Le fait que l’abbaye semble avoir été placée à ses débuts
sous un patronage double n’a guère été remarqué jusqu’à maintenant par les
chercheurs, peut-être parce que ceux-ci, s’intéressant plus au contenu des
actes qu’à leur forme, n’ont pas prêté attention à la mention de ce double vocable
qui, en l’état actuel de la documentation publiée, ne figure, il est vrai, que
dans deux actes : il s’agit d’une part, de la notice qui rapporte la
fondation de Beauport par Alain, seigneur de Goëllo (edificavi abbaciam secundum ordinem Premonstratensem, in loco qui
dicitur Bellus Portus, ad honorem Dei et sancte Marie Omniumque Sanctorum)[6] ;
d’autre part, de la confirmation de cette fondation par l’évêque de
Saint-Brieuc, qui justifie par la géographie paroissiale sa propre intervention
(edificavit abbaciam secundum ordinem
Premonstratensem, in loco qui dicitur Bellus Portus, in parrochia scilicet de
Ploozoc, ad honorem Dei et sancte Marie et Omnium Sanctorum)[7]. Par
ailleurs, tout au long du XIIIe siècle, la fête de la Toussaint a
constitué l’un des principaux termes de paiement des rentes dues à l’abbaye[8].
Ne s’agissant pas à proprement parler d’une dévotion
norbertine, sans doute faut-il envisager que le choix initial de ce vocable,
vite abandonné au profit du seul patronage de la Vierge, résulte d’une
tradition plus complexe, peut-être inspirée d’un remarquable sermon d’Achard[9],
d’abord abbé de Saint-Victor, puis évêque d’Avranches et, à l’instar de
l’évêque Jean de Dol[10],
grand ami des Prémontrés de l’abbaye de la Lucerne, où il fut inhumé et où il a
depuis reçu les honneurs du culte.
©André-Yves Bourgès
2013
[1]
B. Ardura, Prémontrés. Histoire et spiritualité, Saint-Etienne, 1995, p. 43-44.
[2]
Le cas de la chapelle Notre-Dame-de-l’Isle en Goudelin, parfois présentée comme
l’annexe de la cure de la paroisse concernée, dont on sait qu’elle était
desservie alternativement par les Prémontrés et les Augustins (de Beaulieu),
nous semble devoir être éclairci avant de conclure à sa dédicace par les
chanoines de Beauport.
[3]
A.-C. Ballini, « Le prieuré des Fontaines : une
dépendance de l’abbaye de Beauport »,
Beauport. Huit siècles d’histoire en Goëlo, p. 159-165.
[4]
Notamment les vocables des enclaves doloises (Samson et Jacques) et ceux des
paroisses briochines (essentiellement Pierre et Paul).
[5]
J.-Y. Le Moing, « Saint Josse. Un saint européen », Britannia monastica, n° 11 (2007), p.
39-47.
[6]
J. Geslin de Bourgogne et A. de
Barthélemy, Anciens évêchés de
Bretagne, t. 4, Paris-Saint-Brieuc, 1864, p. 45, n° 1 (1202).

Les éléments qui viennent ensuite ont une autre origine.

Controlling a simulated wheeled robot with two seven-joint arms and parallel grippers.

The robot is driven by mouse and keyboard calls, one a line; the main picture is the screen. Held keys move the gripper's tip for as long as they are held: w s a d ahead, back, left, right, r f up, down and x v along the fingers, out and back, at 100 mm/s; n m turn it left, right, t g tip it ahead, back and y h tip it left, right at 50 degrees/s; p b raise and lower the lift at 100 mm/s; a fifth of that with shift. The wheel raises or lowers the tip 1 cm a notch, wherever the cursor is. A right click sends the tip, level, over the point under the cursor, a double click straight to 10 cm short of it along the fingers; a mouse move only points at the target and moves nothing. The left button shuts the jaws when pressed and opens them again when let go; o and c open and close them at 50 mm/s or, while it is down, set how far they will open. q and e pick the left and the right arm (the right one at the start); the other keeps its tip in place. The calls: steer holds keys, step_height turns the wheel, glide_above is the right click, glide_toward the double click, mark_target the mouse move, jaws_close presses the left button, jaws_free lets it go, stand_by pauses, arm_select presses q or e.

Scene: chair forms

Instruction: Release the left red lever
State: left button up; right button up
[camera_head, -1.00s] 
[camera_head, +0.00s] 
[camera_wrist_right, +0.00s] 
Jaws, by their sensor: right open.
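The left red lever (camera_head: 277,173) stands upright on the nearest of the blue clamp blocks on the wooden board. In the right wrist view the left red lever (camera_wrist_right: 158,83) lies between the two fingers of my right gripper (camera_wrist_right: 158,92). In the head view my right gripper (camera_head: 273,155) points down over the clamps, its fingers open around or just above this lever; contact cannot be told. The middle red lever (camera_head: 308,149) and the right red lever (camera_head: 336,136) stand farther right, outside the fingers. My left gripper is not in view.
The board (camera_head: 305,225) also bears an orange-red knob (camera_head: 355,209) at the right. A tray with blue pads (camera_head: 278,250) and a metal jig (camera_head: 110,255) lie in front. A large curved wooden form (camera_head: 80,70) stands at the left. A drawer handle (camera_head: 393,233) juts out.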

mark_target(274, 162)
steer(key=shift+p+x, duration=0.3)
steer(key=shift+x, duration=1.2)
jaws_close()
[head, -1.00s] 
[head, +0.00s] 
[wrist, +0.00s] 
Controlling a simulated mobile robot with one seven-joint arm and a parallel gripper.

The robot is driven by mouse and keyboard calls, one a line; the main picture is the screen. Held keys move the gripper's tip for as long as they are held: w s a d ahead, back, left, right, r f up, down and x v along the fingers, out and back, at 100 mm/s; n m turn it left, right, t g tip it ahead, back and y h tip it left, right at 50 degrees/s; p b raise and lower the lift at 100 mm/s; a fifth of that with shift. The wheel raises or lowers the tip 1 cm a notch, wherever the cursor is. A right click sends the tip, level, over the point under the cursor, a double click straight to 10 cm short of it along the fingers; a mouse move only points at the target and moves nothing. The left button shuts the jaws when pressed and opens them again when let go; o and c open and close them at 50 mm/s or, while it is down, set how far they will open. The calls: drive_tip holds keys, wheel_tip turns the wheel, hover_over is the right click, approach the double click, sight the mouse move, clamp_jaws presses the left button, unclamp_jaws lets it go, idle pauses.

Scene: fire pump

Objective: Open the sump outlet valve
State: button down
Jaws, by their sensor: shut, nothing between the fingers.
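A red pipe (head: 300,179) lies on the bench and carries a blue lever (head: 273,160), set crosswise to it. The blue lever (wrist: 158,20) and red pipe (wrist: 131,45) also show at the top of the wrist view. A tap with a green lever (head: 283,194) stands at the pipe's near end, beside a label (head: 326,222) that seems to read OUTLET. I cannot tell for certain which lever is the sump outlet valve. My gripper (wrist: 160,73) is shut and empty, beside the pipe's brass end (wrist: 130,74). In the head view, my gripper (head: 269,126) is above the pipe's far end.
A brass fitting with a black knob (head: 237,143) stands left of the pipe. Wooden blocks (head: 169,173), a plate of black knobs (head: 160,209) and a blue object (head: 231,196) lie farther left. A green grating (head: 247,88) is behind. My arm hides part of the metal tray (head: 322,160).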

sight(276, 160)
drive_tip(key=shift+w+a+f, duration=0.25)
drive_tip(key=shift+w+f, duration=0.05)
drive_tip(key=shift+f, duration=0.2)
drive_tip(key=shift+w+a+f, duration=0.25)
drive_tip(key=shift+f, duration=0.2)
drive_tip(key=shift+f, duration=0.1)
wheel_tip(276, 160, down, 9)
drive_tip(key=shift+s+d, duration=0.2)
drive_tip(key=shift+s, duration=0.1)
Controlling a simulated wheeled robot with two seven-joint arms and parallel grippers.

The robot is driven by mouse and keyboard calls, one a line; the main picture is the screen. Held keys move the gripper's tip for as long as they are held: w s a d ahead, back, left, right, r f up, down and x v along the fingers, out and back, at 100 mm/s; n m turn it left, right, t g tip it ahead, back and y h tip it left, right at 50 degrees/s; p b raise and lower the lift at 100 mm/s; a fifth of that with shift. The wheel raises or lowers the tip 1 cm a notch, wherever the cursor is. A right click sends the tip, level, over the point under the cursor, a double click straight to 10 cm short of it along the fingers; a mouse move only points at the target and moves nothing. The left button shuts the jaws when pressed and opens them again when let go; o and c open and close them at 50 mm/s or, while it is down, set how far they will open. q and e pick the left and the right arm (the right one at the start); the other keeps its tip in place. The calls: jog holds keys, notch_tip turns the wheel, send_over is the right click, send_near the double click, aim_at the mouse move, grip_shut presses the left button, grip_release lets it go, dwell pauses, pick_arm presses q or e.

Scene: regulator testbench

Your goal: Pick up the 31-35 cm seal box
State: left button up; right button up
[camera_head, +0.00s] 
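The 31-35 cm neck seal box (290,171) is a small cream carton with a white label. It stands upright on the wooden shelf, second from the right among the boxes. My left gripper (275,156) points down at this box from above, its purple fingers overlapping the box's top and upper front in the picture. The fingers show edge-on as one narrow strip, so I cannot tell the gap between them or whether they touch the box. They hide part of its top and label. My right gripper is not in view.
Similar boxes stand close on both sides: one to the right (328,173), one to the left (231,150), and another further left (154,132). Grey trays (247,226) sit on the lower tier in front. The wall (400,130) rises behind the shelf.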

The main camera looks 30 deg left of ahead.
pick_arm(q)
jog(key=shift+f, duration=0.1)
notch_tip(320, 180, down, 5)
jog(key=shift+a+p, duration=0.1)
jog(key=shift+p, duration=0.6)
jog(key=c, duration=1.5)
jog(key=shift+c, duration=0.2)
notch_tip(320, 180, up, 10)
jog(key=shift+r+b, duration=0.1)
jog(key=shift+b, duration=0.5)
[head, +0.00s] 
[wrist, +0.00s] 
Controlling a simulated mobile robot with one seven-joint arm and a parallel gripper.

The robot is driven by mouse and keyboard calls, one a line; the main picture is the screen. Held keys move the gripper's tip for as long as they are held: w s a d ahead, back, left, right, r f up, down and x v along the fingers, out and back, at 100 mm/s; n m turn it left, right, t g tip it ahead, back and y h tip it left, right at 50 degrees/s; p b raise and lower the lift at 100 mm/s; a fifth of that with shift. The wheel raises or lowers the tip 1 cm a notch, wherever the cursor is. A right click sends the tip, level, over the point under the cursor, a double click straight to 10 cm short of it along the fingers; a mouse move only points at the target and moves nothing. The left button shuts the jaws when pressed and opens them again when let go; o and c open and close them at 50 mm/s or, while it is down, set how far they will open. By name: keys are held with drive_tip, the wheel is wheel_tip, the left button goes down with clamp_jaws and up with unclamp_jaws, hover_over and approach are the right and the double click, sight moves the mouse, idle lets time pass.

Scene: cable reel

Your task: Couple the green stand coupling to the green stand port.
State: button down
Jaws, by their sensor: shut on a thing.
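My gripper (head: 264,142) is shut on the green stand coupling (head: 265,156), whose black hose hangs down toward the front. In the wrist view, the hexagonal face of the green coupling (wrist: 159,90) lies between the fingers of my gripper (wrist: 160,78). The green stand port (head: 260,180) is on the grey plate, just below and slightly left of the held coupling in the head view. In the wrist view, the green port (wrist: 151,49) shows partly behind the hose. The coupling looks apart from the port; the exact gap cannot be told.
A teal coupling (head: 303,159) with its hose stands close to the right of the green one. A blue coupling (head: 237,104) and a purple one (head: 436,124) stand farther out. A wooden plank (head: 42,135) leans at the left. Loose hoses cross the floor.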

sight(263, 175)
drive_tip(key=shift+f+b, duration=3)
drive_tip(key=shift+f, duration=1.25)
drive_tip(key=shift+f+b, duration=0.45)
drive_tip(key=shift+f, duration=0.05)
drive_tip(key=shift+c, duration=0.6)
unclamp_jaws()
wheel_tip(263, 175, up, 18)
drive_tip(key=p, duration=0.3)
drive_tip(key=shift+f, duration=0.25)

[7] Ibidem, p. 47, n° 2 (1202).
[8] Ibid., p. 92, n° 92 (1232),
p. 115, n° 153 (1244), p. 126, n° 181 (1247), p. 127, n° 183 (1247), p. 130, n°
188 (1248), p. 146, n° 226 (1256), p. 170, n° 284 (1264), p. 183, n° 316
(1269).
[9]
J. Chatillon [éd.], Achard de saint-Victor. Sermons inédits,
Paris, 1970 (Textes philosophiques du Moyen Âge, 17), p. 171-195.
[10]
F. Duine, La métropole
de Bretagne. Chronique de Dol, composée au XIe siècle et catalogues
des dignitaires jusqu’à la révolution, Paris 1916, p. 139.